Given problem >>
Which lines contain the word "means"? Return each of them as written.
>> begin Data rows
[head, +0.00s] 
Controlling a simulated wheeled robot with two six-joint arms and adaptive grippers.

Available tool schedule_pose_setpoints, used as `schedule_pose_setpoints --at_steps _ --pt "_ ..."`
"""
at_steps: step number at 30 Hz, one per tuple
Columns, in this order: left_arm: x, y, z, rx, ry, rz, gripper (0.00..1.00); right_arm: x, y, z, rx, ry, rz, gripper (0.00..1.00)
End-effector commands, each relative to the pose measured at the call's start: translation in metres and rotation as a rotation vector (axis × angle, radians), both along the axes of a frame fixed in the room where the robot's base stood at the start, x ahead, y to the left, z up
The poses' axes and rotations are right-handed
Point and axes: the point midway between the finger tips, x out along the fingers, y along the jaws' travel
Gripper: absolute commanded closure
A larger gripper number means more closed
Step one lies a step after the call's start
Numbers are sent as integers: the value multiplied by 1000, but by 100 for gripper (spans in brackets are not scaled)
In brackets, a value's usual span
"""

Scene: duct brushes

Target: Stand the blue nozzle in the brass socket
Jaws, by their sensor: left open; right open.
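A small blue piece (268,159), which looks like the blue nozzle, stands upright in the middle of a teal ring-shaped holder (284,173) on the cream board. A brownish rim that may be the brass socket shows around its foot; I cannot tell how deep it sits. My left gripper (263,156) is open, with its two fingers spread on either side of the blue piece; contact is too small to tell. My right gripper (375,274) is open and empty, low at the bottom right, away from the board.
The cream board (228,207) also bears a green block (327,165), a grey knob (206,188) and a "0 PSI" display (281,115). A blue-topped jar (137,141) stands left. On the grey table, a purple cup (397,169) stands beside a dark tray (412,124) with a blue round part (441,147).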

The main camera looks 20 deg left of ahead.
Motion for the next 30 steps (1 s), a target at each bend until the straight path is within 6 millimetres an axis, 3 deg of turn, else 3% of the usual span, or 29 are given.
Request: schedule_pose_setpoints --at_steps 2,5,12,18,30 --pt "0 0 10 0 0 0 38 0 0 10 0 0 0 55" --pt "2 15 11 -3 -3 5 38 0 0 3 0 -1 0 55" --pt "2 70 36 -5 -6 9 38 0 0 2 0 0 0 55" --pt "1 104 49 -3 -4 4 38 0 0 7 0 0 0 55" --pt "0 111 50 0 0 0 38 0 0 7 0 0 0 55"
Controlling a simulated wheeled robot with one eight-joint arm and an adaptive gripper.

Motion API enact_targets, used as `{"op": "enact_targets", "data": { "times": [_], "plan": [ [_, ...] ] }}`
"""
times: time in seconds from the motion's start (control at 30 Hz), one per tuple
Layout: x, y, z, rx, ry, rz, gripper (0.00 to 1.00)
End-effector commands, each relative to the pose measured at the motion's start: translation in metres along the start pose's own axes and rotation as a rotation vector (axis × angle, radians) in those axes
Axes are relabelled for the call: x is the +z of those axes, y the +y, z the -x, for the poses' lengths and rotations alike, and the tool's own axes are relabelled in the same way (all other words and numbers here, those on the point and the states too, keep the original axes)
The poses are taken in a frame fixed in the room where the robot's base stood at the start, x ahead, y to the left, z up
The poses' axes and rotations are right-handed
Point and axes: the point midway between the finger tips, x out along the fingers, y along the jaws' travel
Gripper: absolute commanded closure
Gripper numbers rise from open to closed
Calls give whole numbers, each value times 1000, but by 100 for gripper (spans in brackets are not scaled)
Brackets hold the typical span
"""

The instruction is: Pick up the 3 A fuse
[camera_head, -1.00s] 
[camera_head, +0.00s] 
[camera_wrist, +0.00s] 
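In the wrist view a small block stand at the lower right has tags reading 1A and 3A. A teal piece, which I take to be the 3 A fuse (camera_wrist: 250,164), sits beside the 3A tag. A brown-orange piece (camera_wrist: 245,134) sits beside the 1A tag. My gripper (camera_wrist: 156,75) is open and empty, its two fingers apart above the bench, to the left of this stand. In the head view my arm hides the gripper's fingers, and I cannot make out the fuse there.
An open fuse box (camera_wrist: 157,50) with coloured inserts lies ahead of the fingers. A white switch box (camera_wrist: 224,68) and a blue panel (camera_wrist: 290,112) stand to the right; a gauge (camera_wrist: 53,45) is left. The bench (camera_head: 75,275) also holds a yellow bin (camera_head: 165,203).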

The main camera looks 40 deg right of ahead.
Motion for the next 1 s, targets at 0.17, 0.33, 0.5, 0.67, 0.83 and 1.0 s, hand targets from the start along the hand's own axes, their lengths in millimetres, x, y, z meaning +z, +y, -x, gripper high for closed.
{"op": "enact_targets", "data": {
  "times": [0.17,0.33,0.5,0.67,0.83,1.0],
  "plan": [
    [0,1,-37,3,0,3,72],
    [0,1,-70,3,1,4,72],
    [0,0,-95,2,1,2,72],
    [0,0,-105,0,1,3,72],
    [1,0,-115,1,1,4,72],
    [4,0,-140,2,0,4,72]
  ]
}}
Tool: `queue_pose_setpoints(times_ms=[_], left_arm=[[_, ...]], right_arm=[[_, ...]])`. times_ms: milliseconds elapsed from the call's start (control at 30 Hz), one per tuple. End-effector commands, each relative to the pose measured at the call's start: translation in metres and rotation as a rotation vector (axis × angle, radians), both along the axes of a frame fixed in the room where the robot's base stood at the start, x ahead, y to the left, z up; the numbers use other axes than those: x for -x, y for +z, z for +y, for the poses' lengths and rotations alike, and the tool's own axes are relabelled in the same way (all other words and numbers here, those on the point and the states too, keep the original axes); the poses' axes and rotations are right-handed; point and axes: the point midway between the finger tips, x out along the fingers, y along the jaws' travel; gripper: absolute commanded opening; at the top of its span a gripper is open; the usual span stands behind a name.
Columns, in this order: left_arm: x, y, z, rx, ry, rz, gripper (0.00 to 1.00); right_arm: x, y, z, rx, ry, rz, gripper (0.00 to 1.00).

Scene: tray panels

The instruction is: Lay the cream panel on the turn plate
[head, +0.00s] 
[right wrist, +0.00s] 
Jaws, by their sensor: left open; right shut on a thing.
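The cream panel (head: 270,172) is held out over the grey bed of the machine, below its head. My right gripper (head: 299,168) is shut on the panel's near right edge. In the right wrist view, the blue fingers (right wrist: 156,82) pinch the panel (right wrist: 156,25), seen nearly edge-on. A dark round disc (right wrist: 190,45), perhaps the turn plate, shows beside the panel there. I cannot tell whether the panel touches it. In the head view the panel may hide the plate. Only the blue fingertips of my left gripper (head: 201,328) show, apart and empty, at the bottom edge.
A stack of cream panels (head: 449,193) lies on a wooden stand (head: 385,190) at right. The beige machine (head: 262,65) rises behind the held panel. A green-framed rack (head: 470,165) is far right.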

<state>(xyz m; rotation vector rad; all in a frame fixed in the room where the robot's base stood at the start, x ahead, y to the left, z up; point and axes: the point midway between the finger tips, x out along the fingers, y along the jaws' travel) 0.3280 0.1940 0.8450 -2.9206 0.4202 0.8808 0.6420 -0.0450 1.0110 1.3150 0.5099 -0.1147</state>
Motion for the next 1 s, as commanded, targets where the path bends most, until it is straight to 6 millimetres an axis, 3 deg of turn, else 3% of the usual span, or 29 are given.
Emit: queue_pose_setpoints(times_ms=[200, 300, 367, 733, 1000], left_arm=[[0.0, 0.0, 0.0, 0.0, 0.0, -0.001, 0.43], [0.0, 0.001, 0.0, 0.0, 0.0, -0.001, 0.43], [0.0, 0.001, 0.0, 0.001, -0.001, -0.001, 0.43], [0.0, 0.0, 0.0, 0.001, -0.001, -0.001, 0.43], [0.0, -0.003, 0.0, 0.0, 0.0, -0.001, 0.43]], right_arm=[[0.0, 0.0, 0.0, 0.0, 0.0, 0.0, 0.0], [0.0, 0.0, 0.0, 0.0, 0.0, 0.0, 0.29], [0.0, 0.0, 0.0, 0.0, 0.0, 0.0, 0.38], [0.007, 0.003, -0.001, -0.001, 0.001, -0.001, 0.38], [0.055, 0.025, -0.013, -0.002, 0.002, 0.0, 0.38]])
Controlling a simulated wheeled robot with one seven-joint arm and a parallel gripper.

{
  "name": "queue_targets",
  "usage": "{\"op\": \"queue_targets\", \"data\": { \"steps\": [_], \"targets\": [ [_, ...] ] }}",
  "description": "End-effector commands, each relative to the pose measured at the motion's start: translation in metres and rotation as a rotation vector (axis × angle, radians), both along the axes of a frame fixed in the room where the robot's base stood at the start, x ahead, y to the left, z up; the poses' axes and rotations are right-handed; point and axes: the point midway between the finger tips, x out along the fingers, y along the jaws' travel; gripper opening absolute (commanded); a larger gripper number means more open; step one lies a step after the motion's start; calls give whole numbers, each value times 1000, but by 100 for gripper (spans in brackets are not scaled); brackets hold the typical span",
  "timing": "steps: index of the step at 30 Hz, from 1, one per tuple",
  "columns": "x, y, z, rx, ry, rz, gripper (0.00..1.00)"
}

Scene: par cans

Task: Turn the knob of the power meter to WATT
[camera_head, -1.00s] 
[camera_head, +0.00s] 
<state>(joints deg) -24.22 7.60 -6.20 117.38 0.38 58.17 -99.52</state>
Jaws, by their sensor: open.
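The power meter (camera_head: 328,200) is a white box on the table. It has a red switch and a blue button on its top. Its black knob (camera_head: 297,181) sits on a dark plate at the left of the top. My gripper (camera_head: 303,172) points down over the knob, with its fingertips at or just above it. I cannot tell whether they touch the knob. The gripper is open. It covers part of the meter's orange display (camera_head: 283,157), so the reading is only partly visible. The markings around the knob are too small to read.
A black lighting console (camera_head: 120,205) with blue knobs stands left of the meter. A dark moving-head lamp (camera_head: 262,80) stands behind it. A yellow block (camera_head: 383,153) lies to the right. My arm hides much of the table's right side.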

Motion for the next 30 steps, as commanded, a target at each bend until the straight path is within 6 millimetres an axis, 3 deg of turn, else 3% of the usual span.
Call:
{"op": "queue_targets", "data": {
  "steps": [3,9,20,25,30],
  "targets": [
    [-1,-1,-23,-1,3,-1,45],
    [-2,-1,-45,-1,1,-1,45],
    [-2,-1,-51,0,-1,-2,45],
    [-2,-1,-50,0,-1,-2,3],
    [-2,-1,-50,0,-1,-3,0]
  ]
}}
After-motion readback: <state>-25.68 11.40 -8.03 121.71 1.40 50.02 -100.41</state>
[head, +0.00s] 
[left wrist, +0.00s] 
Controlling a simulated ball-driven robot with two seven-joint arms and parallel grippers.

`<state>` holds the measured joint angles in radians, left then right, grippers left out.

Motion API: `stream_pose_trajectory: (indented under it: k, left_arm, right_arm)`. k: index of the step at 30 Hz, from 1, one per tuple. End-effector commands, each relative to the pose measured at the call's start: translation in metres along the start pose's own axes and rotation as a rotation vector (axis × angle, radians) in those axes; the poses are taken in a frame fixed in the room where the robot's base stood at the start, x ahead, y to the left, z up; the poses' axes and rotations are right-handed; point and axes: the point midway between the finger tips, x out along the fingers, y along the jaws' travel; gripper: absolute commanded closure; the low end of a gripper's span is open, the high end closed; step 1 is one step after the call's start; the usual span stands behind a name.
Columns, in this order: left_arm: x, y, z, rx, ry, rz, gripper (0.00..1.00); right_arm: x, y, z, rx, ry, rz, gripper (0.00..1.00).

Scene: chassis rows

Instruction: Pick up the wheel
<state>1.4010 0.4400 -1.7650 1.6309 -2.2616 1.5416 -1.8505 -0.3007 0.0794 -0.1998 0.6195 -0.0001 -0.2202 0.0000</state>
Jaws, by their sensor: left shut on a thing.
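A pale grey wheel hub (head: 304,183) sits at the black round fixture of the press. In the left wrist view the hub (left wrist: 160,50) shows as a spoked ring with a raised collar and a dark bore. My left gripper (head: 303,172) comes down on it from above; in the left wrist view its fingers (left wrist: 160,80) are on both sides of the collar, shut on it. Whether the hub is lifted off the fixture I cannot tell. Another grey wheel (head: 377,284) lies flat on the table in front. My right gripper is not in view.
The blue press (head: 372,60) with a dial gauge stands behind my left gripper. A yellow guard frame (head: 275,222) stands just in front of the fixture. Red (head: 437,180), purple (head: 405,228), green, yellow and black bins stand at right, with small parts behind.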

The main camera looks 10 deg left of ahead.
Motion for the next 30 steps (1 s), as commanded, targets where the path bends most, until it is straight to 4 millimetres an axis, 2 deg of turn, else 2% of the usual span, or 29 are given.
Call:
>> end Data rows
Answer to the problem >>
A larger gripper number means more closed
  "description": "End-effector commands, each relative to the pose measured at the motion's start: translation in metres and rotation as a rotation vector (axis × angle, radians), both along the axes of a frame fixed in the room where the robot's base stood at the start, x ahead, y to the left, z up; the poses' axes and rotations are right-handed; point and axes: the point midway between the finger tips, x out along the fingers, y along the jaws' travel; gripper opening absolute (commanded); a larger gripper number means more open; step one lies a step after the motion's start; calls give whole numbers, each value times 1000, but by 100 for gripper (spans in brackets are not scaled); brackets hold the typical span",

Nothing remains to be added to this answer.